## WORK TO COMPLETE
Copy every line of the data that contains the string "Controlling".

Robot state and action records:
= = =
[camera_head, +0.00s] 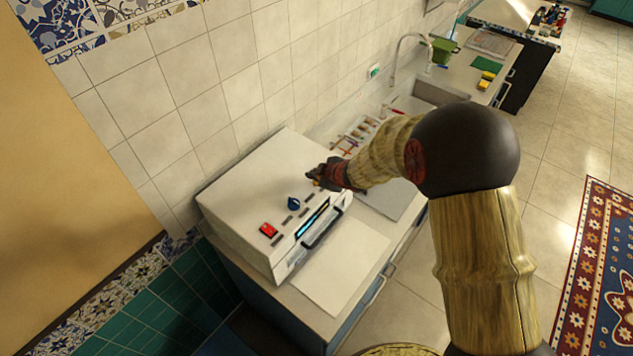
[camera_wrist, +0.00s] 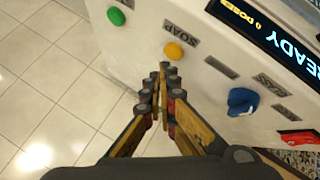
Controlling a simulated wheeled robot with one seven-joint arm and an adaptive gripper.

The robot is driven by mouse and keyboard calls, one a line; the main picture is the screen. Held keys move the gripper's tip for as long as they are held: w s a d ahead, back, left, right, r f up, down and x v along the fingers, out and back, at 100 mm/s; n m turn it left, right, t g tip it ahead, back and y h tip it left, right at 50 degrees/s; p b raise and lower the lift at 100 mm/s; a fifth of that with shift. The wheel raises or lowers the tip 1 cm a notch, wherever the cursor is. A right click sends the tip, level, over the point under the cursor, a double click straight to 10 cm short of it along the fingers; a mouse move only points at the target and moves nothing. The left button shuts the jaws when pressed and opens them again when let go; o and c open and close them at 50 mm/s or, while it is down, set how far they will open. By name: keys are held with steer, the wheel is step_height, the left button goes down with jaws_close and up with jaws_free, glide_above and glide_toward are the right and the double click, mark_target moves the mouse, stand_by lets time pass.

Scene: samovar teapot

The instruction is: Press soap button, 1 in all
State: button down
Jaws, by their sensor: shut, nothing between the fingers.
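A white machine (camera_head: 250,185) stands on the counter. In the wrist view, a round yellow button (camera_wrist: 174,51) sits on its face beside a label reading SOAP (camera_wrist: 180,34), seen upside down. My gripper (camera_wrist: 163,72) is shut and empty, its fingertips just below the yellow button in the wrist view. I cannot tell if they touch it. In the head view my gripper (camera_head: 318,178) is over the machine's far right end and hides the buttons there.
A green button (camera_wrist: 116,16), a blue knob (camera_wrist: 242,101) and a red switch (camera_wrist: 298,139) are on the same face. A lit display (camera_wrist: 275,38) reads READY. A tray of small items (camera_head: 358,134) and a sink (camera_head: 440,93) lie farther along the counter.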

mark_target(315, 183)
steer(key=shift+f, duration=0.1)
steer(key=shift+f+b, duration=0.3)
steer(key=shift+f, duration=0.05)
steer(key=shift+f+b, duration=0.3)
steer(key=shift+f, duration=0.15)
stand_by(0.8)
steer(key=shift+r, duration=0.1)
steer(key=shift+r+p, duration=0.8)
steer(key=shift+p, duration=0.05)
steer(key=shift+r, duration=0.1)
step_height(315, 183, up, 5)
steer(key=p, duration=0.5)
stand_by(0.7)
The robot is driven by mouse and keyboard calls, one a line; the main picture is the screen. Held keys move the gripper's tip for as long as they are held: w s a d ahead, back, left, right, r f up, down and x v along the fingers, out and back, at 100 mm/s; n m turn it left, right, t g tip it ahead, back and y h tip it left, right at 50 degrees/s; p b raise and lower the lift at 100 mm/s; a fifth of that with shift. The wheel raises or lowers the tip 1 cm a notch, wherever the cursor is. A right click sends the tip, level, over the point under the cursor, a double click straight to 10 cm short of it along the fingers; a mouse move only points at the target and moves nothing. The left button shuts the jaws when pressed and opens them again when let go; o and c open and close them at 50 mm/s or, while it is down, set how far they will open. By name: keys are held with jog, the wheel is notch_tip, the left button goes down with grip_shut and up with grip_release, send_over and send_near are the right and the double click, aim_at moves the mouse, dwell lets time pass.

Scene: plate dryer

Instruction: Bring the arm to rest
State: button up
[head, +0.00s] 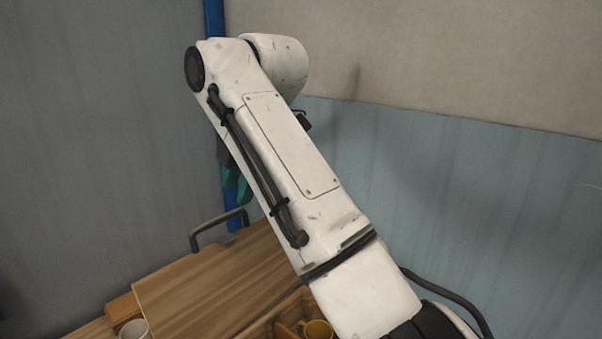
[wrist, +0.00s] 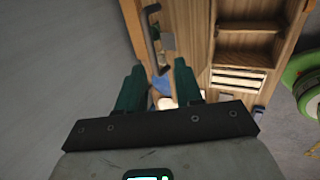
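My white arm rises across the middle of the head view, bent at a joint near the top. My gripper (wrist: 158,75) shows in the wrist view with its two dark green fingers apart and nothing held between them. In the head view the gripper (head: 237,184) is mostly hidden behind the arm; only bits of green finger show, pointing down above the wooden surface.
A wooden unit (head: 205,292) with a dark metal handle (head: 219,229) stands below. A white mug (head: 135,329) and a yellow mug (head: 318,329) are at its near side. The wrist view shows wooden compartments (wrist: 252,42) and a green round object (wrist: 303,68). Walls stand behind and left.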

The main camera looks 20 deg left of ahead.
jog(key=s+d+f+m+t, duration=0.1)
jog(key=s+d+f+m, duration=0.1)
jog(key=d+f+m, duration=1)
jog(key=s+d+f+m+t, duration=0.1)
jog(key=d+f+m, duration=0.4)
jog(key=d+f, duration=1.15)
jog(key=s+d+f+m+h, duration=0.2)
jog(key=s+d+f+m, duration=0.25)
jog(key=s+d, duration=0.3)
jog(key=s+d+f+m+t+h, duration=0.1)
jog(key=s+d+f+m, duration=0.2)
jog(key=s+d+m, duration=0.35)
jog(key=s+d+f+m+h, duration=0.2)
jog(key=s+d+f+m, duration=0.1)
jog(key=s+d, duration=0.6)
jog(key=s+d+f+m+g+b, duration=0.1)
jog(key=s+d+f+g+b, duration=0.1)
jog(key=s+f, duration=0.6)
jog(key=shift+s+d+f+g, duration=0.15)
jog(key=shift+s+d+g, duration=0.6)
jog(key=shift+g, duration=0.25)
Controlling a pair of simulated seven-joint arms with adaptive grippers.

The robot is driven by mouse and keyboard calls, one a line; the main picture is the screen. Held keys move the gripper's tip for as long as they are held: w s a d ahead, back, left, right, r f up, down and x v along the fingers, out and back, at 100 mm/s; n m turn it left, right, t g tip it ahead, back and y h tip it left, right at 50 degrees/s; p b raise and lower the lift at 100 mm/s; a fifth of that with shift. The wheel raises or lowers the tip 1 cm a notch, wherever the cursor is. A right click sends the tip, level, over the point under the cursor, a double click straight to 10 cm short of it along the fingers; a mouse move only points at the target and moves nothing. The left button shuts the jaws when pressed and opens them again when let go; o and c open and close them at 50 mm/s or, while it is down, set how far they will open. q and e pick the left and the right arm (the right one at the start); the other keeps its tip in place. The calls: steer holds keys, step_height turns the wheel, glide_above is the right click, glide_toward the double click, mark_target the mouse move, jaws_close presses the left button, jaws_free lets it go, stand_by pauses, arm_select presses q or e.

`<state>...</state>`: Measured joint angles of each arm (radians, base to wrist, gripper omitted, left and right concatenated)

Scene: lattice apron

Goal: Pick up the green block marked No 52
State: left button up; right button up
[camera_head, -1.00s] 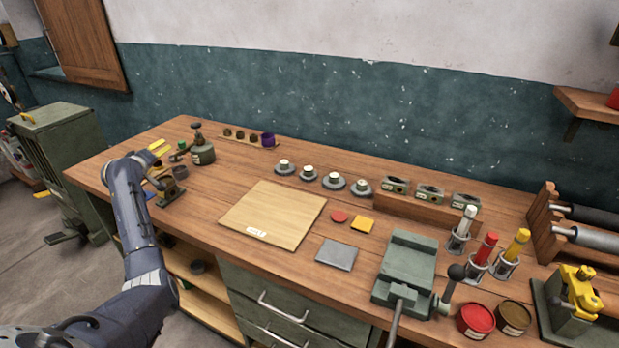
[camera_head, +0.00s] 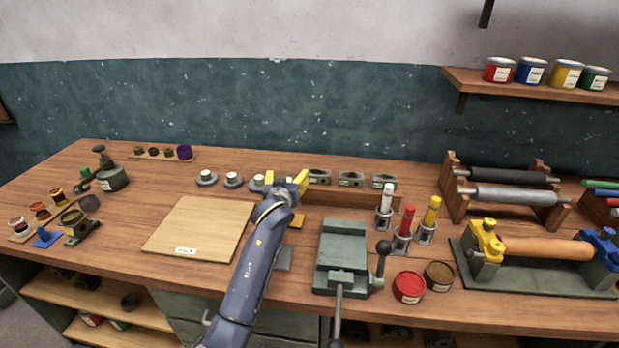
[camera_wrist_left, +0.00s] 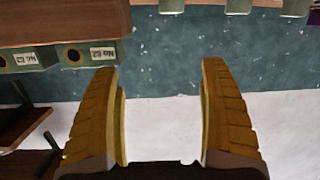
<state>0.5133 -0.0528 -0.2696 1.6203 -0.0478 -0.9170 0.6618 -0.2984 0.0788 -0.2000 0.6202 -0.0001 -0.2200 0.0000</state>
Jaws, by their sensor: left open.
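My left gripper (camera_head: 287,182) has yellow fingers and is open and empty at the back of the bench. In the left wrist view its two fingers (camera_wrist_left: 163,118) stand apart with wall between them. Several green blocks stand in a row on the wooden rail: a left one (camera_head: 319,177) just right of the gripper, a middle one (camera_head: 350,180) and a right one (camera_head: 383,182). The wrist view is upside down and shows two blocks (camera_wrist_left: 88,55) (camera_wrist_left: 26,59) left of the fingers, with white labels that I cannot read surely. My right gripper is not in view.
Low round stands with white tops (camera_head: 232,180) are left of the gripper. A vise (camera_head: 343,250), colored tubes (camera_head: 408,222) and paint tins (camera_head: 408,287) stand to the front right. A pale board (camera_head: 200,225) lies left of my arm. A wall shelf (camera_head: 540,90) hangs right.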

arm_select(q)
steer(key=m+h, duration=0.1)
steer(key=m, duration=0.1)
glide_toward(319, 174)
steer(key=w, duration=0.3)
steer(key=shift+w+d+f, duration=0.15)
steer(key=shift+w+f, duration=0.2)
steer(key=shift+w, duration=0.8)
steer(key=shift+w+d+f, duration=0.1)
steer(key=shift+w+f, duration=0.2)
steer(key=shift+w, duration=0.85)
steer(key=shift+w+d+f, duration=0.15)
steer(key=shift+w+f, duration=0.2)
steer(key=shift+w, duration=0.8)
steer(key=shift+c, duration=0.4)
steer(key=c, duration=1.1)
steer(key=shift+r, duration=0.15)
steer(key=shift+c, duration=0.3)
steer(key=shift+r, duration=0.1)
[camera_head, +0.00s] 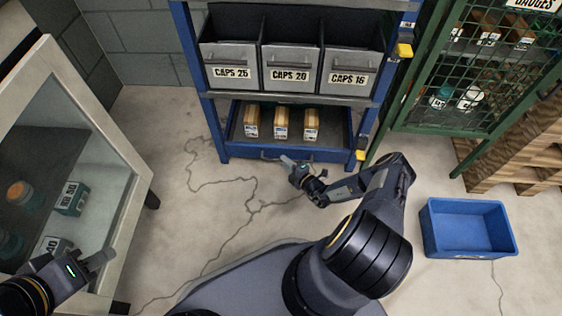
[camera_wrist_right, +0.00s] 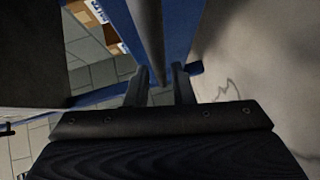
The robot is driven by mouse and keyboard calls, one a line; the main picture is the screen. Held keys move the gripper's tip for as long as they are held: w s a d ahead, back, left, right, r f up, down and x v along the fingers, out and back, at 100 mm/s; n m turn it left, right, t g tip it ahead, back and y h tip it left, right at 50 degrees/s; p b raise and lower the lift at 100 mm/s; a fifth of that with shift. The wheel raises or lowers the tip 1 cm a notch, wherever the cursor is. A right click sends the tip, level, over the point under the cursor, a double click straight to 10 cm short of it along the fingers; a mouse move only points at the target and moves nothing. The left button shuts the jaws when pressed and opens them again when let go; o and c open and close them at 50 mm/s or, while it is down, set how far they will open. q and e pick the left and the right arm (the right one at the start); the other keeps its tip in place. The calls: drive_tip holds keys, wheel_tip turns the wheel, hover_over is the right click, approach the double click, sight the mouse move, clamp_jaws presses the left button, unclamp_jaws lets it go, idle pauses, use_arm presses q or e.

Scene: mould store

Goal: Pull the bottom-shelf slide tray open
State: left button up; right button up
= = =
## TASK OUTPUT
Controlling a simulated wheeled robot with one seven-joint arm and an adaptive gripper.
Controlling a pair of simulated seven-joint arms with adaptive grippers.

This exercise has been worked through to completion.